• [Objective] Take the lines of the data below from the very first through the line containing "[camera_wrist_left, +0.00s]" and output them exactly, pictures excluded.

• [Raw data]
····················
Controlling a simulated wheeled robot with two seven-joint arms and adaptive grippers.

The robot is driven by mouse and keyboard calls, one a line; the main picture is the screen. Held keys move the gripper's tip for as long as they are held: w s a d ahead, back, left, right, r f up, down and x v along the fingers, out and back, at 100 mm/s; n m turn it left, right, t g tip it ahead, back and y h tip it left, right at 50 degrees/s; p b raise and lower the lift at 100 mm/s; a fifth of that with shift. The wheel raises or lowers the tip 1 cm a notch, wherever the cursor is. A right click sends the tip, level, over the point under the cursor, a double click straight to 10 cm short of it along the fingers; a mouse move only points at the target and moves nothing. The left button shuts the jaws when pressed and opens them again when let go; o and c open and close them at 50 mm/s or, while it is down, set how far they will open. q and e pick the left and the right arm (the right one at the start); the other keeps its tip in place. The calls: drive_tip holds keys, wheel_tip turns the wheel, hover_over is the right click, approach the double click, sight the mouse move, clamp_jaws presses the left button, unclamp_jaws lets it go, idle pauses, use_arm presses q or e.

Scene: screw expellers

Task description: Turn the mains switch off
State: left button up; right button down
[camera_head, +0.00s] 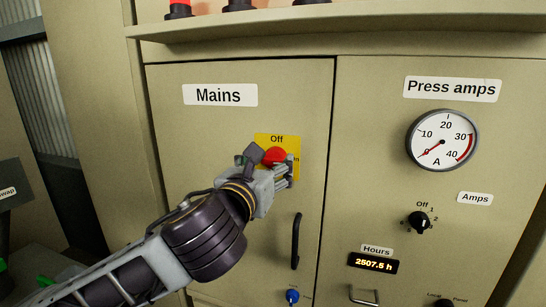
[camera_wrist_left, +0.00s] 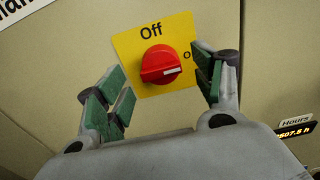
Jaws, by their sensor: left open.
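The mains switch is a red rotary knob (camera_head: 275,156) on a yellow plate (camera_head: 276,139) marked "Off" at the top and "On" at the right. The plate sits on the cabinet door under the "Mains" label (camera_head: 220,95). In the left wrist view the knob (camera_wrist_left: 161,65) shows a white mark on its right side, toward the partly hidden "On". My left gripper (camera_head: 267,170) is open at the knob. Its green-padded fingers (camera_wrist_left: 160,92) stand on either side of the knob, with gaps visible. My right gripper is not in view.
A black door handle (camera_head: 296,241) and a blue knob (camera_head: 292,296) are below the gripper. To the right are the press amps gauge (camera_head: 442,140), a black selector (camera_head: 419,222) and an hours display (camera_head: 373,263). A ledge (camera_head: 340,37) juts out above.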

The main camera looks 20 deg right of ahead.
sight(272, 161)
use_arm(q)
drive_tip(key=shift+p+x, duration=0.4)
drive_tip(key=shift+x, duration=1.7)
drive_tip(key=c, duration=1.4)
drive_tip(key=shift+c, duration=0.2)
····················
• [Correct response]
Controlling a simulated wheeled robot with two seven-joint arms and adaptive grippers.

The robot is driven by mouse and keyboard calls, one a line; the main picture is the screen. Held keys move the gripper's tip for as long as they are held: w s a d ahead, back, left, right, r f up, down and x v along the fingers, out and back, at 100 mm/s; n m turn it left, right, t g tip it ahead, back and y h tip it left, right at 50 degrees/s; p b raise and lower the lift at 100 mm/s; a fifth of that with shift. The wheel raises or lowers the tip 1 cm a notch, wherever the cursor is. A right click sends the tip, level, over the point under the cursor, a double click straight to 10 cm short of it along the fingers; a mouse move only points at the target and moves nothing. The left button shuts the jaws when pressed and opens them again when let go; o and c open and close them at 50 mm/s or, while it is down, set how far they will open. q and e pick the left and the right arm (the right one at the start); the other keeps its tip in place. The calls: drive_tip holds keys, wheel_tip turns the wheel, hover_over is the right click, approach the double click, sight the mouse move, clamp_jaws presses the left button, unclamp_jaws lets it go, idle pauses, use_arm presses q or e.

Scene: screw expellers

Task description: Turn the mains switch off
State: left button up; right button down
[camera_head, +0.00s] 
[camera_wrist_left, +0.00s] 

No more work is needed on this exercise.